How this could’ve been prevented?
Validate the Corefile outside EKS before applying it
As we learned, the EKS add-on schema can’t validate the contents inside the Corefile. After this incident, we added an integration test for CoreDNS configuration changes. Any Corefile change is now validated by starting a CoreDNS container with the generated Corefile and verifying that CoreDNS starts successfully and responds to a DNS query.
Monitoring the add-on status
EKS add-ons will move to
DEGRADEDstatus if the underlying deployment pod’s starts failing. Alerting on this status would have given us an earlier signal that the add-on is failing after our update.
Improved CoreDNS observability
Before this incident, we had alerts on the CoreDNS error rate, which was not enough. In this failure mode, the better signal was that CoreDNS pods were failing to load the Corefile.

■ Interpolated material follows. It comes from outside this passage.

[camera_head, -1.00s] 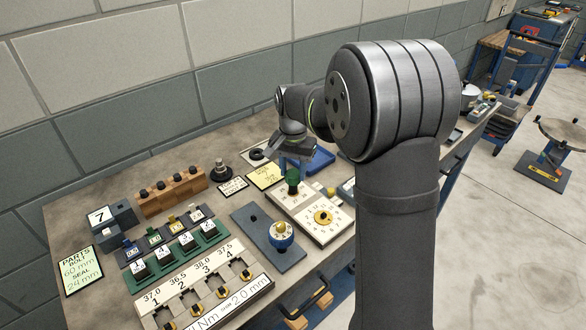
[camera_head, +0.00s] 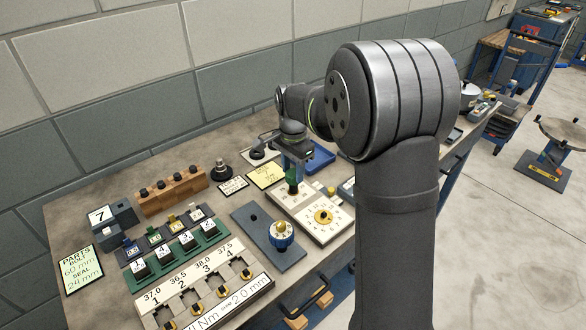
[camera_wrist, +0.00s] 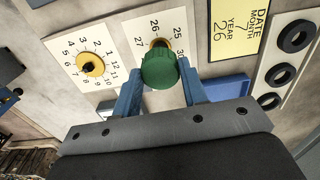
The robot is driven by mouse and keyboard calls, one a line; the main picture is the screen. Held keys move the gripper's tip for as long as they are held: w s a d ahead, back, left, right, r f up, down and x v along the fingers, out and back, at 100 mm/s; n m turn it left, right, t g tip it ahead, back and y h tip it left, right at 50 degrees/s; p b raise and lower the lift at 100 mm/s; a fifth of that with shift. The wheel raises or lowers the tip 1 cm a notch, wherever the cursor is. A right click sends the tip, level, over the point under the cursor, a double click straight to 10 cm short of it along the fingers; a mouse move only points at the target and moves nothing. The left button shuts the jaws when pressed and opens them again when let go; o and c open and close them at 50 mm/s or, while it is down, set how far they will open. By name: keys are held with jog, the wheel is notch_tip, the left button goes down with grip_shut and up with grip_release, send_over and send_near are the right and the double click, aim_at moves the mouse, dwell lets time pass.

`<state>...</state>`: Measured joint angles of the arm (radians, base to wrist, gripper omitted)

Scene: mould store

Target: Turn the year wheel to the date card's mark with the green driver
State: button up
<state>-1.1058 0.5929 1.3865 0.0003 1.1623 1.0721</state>
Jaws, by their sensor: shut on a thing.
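The green driver (camera_wrist: 159,70) stands over the year wheel (camera_wrist: 158,43), whose brass-coloured edge shows behind it; its lower end is hidden. In the head view, the driver (camera_head: 292,183) is below my gripper (camera_head: 293,168). In the wrist view, my gripper's blue fingers (camera_wrist: 161,88) are shut on the driver, one on each side. The year plate (camera_wrist: 135,29) shows 25, 26 and 27 around the wheel; the wheel's pointer is hidden. The yellow date card (camera_wrist: 236,30) reads month 7, year 26; it also lies behind the plates in the head view (camera_head: 264,177).
The month plate (camera_wrist: 72,48) with its yellow dial (camera_wrist: 90,64) lies beside the year plate. A blue tray (camera_wrist: 225,88) and black rings (camera_wrist: 283,74) are on the other side. A blue-and-yellow knob (camera_head: 281,234) stands on a dark plate at the front.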

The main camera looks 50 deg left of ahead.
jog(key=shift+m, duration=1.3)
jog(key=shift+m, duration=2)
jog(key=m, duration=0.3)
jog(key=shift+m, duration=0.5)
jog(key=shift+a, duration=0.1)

So we started capturing more critical signals such as
coredns_panics_total
coredns_reload_failed_total
coredns pod restarts
coredns deployment replicas not readyDisabling forced node group upgrade
We update our node groups every week to ensure that the AMIs are up to date and to avoid any blockers, we used force_update_version. We disabled this config after the outage. We now investigate why an upgrade is blocked in the node group and take corrective actions, instead of forcing it.
Takeaway
The key takeaway is critical add-on changes are not complete when the API accepts it. They are complete only when a newly started pod can run with the applied configuration and service works fine.
In this incident, the configuration was schema-valid for EKS but runtime-invalid for CoreDNS. The behaviour of CoreDNS reload protected the running pods and left the cluster in a latent failure state. The cluster was healthy enough to serve traffic, but not healthy enough to restart the components.
For all critical managed add-ons and controller-driven components, we need to validate both control-plane acceptance and runtime correctness. That means targeted schema validations, integration testing, synthetic checks, and broader observability signals to catch such failed config application.